I finished building my Talos II system, and I decided to post my thoughts on it here.
This is an excellent machine, the best workstation I’ve ever used. It’s very fast — it compiles Emacs and the kernel in 2 minutes, and just spins up the fans a little bit while doing so (under normal operation it’s quiet). And it’s in a completely different league in terms of openness than any other computer I’ve owned (and any other high performance computer on the market today).
The system came with a nice user’s manual, and full schematics! I’ve already referred to the schematics to set up the pinmux for a rarely-used serial port so that I could use a TTL serial cable I had lying around (I submitted the device tree patch to Raptor).
It’s really two computers in one: the “baseboard management controller” (BMC), a low power ARMv6, with a full distro on it, and the main POWER9 CPUs. The BMC boots up as soon as you plug in the power supply, before you even press the power button. (It would be nice if there were an ncurses top-like viewer for fan speeds and temperatures that I could leave running on the BMC serial console, but I haven’t found such a thing yet.)
It has serial ports everywhere! One right into the main CPU, and two into the BMC. This is great for low level development, e.g., breaking into bootcode at an early stage.
I left the machine running overnight after first booting it. My neighbourhood had a power glitch, and in the morning I discovered the main CPU was off, and power cycling it via the BMC wasn’t working. Before unplugging and plugging back in, I asked on #talos-workstation, and it turns out I had hit a bug in the first-release firmware. With special commands I was able to power cycle the main CPU just via BMC software (no unplug required). Wanting to know the details, I asked if there was a data sheet for the chip I was interacting with. The amazing thing, from an openness perspective, is that one of the Raptor engineers instead referred me directly to the Verilog source code of the FPGA handling the power sequencing. No searching for datasheets, no black box testing, just straight source code (which is recompilable using an open source FPGA toolchain, BTW.)

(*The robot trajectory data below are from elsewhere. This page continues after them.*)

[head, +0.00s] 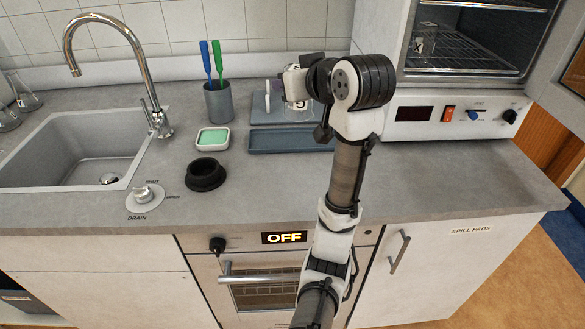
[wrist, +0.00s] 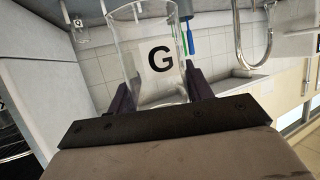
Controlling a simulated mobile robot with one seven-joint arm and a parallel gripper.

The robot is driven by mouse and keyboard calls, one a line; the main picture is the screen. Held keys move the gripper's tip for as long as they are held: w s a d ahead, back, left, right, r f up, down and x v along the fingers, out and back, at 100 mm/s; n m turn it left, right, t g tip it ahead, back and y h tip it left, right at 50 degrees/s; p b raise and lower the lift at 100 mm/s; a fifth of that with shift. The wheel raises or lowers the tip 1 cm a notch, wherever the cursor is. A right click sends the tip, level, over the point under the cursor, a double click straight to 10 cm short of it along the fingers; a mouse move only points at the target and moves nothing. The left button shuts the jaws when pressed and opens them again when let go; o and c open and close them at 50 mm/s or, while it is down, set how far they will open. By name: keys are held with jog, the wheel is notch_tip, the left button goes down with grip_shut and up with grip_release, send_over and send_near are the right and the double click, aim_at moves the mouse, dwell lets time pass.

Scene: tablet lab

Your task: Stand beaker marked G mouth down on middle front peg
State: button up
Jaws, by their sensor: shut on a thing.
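The clear glass beaker marked G (wrist: 150,62) is between the two dark fingers of my gripper (wrist: 158,88) in the wrist view, its black G on a white patch facing the camera. In the head view the beaker (head: 303,112) shows partly below my gripper (head: 297,92), above or in front of the blue-grey peg board (head: 262,108). A pale peg (head: 268,88) stands at the board's left. The middle front peg is hidden or too small to make out.
A blue-grey tray (head: 275,141) lies in front of the board. A grey cup (head: 218,103) with blue and green brushes, a green sponge dish (head: 212,139) and a black ring (head: 205,175) stand to the left. The sink (head: 70,130) is farther left; an oven (head: 450,115) is right.

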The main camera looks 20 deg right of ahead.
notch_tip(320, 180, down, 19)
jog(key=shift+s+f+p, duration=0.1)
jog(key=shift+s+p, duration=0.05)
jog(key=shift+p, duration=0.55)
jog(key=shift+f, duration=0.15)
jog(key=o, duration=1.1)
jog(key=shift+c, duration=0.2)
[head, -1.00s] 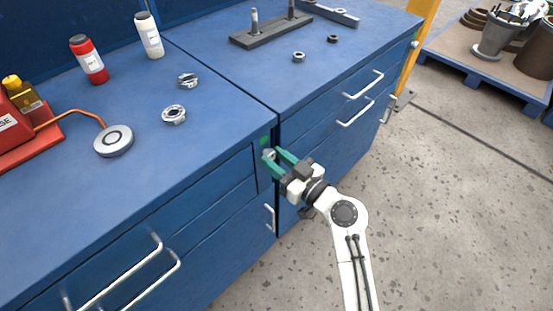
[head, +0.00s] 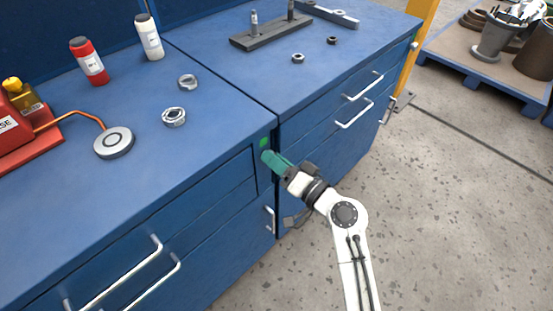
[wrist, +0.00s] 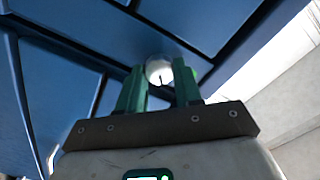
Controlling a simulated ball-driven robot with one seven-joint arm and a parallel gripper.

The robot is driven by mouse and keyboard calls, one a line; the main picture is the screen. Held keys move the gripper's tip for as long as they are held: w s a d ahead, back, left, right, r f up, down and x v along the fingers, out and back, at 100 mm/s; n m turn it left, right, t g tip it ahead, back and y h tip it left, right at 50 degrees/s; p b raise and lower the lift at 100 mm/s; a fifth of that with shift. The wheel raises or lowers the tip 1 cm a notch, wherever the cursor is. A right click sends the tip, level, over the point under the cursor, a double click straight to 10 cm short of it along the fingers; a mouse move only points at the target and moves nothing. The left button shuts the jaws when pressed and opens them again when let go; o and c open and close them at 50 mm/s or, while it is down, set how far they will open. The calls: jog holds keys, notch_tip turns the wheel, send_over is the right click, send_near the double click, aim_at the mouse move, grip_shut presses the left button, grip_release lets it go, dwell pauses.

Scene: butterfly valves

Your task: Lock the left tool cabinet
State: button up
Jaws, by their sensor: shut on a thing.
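The left tool cabinet (head: 215,205) is blue, with drawers and silver handles. A small bright green mark (head: 264,142) shows near the top of its right front edge. My gripper (head: 268,158) is at the front just below this mark, with its green fingers seen almost one behind the other. In the wrist view my gripper (wrist: 160,82) has its fingers either side of a round silver lock (wrist: 158,70) with a dark slot, and is shut on it. In the head view the fingers hide the lock.
The right cabinet (head: 335,120) stands beside it past a narrow gap. Two nuts (head: 174,117), a red bottle (head: 89,61), a white bottle (head: 149,38) and a round grey disc (head: 113,142) on an orange cable are on the left top.

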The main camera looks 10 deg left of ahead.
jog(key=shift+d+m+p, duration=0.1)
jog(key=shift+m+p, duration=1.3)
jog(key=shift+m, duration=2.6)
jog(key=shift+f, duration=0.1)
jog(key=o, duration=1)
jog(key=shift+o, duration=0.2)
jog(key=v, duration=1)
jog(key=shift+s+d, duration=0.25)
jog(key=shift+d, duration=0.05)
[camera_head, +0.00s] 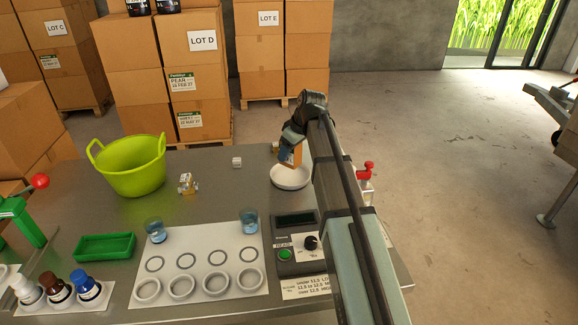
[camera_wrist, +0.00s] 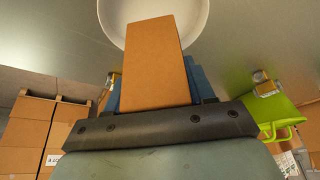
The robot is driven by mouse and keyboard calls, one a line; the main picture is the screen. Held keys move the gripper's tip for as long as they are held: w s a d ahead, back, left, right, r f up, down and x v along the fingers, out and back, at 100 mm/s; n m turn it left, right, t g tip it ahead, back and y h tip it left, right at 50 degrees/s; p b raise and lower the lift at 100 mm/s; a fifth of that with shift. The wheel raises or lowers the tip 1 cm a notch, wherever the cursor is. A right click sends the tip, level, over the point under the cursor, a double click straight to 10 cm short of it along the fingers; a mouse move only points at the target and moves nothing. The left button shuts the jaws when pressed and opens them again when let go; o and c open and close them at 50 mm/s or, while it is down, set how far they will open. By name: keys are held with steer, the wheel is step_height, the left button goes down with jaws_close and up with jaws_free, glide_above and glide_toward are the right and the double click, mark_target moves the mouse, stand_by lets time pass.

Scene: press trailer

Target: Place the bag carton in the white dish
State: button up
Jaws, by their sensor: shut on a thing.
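The bag carton (camera_head: 291,155) is a small orange-brown box held in my gripper (camera_head: 293,143), above the white dish. In the wrist view the carton (camera_wrist: 155,62) fills the space between the blue fingers of my gripper (camera_wrist: 155,85), which are shut on it. The white dish (camera_head: 290,181) is a round shallow bowl on the metal table, partly hidden by my arm. Its rim shows behind the carton in the wrist view (camera_wrist: 203,20). I cannot tell the exact gap between carton and dish.
A lime-green tub (camera_head: 132,168), a small clear-and-gold item (camera_head: 187,184) and a small white cube (camera_head: 237,162) stand left of the dish. A scale (camera_head: 296,240) and a red-topped item (camera_head: 367,172) are near my arm. A white board (camera_head: 205,262) holds cups in front.

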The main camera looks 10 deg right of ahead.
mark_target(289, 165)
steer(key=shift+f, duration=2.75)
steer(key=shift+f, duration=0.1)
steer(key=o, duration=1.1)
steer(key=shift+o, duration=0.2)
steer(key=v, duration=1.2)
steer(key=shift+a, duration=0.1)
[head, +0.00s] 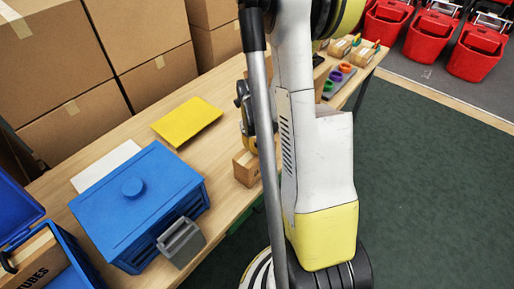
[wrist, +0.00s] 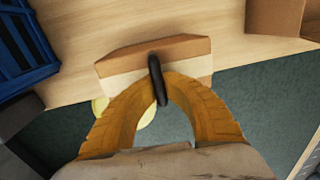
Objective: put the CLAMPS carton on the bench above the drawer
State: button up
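A small brown carton (head: 246,168) with a pale band is at the bench's front edge. In the wrist view the carton (wrist: 185,48) has a black loop handle (wrist: 158,80) standing up from it. No lettering on it is readable. My gripper (wrist: 160,82) has its yellow fingers closed together around that handle. In the head view my gripper (head: 246,125) is just above the carton, partly hidden by my arm. I cannot tell whether the carton rests on the bench or hangs just above it. The wooden bench (head: 228,115) runs diagonally; no drawer under it can be made out.
A blue box (head: 140,205) with a grey handle stands left on the bench. An open blue crate (head: 75,275) holds a TUBES carton (head: 38,262). A yellow plate (head: 187,121) lies behind. Another carton (wrist: 275,15) is near in the wrist view. Red buckets (head: 432,35) stand far right.

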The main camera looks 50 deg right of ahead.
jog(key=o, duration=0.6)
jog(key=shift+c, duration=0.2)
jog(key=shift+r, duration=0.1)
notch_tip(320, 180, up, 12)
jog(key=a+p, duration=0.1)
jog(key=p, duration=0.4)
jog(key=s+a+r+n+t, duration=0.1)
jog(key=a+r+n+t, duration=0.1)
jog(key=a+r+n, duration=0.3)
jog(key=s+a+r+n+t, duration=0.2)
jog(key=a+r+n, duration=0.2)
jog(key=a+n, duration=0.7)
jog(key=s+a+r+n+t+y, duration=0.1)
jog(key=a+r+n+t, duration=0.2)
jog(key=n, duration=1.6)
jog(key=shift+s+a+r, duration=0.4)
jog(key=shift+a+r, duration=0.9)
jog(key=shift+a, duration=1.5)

It’s so refreshing to not have to do reverse engineering and speculation on opaque things when something fails. On this machine, everything is there, you just look up the source code.
I’ve always disliked the inflexibility and opacity of BIOS/EFI in the x86 world. IBM has done an amazing job here with OpenPOWER. All the early boot code is open, no locked management engines or anything like that. And they’ve adopted Petitboot as the bootloader. It runs on a Linux kernel, so I was able to bootstrap via deboostrap over NFS by building everything within the bootloader environment. Running a compiler in a boot environment is surreal. Even with free options on x86 like libreboot or coreboot, and GRUB, the boot environment is extremely limited. With Petitboot at times I wondered if I even needed to boot into a “desktop” kernel (at least for serial-only activities.)
Now I’m setting up my development environment and I’m learning about the PPC64 ELFv2 ABI, with a view toward figuring out how to bootstrap SBCL. I feel lucky that I got a POWER9 machine early while there are still some rough edges to figure out.